__Set task__: Your task is to reproduce, verbatim and without pictures, the lines from the opening of the listing through the line containing "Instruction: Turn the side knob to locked".

++++++++

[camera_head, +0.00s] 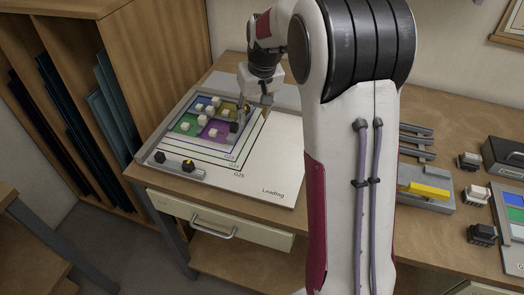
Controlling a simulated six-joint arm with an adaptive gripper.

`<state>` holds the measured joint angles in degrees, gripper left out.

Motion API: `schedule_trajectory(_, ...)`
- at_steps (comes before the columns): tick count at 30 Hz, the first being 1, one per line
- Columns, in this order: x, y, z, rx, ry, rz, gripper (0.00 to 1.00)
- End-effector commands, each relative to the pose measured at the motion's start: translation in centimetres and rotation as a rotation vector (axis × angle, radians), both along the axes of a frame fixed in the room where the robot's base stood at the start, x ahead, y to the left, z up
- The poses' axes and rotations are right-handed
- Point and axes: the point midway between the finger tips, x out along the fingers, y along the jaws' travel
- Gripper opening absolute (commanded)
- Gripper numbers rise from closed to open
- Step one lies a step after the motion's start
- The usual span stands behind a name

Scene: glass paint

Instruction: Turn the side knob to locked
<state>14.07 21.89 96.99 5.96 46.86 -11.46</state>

++++++++

__Exercise response__:
[camera_head, +0.00s] 
Controlling a simulated six-joint arm with an adaptive gripper.

`<state>` holds the measured joint angles in degrees, gripper left out.

Motion API: `schedule_trajectory(_, ...)`
- at_steps (comes before the columns): tick count at 30 Hz, the first being 1, one per line
- Columns, in this order: x, y, z, rx, ry, rz, gripper (0.00 to 1.00)
- End-effector commands, each relative to the pose measured at the motion's start: translation in centimetres and rotation as a rotation vector (axis × angle, radians), both along the axes of a frame fixed in the room where the robot's base stood at the start, x ahead, y to the left, z up
- The poses' axes and rotations are right-handed
- Point and axes: the point midway between the finger tips, x out along the fingers, y along the jaws' travel
- Gripper opening absolute (commanded)
- Gripper numbers rise from closed to open
- Step one lies a step after the motion's start
- The usual span stands behind a name

Scene: glass paint

Instruction: Turn the side knob to locked

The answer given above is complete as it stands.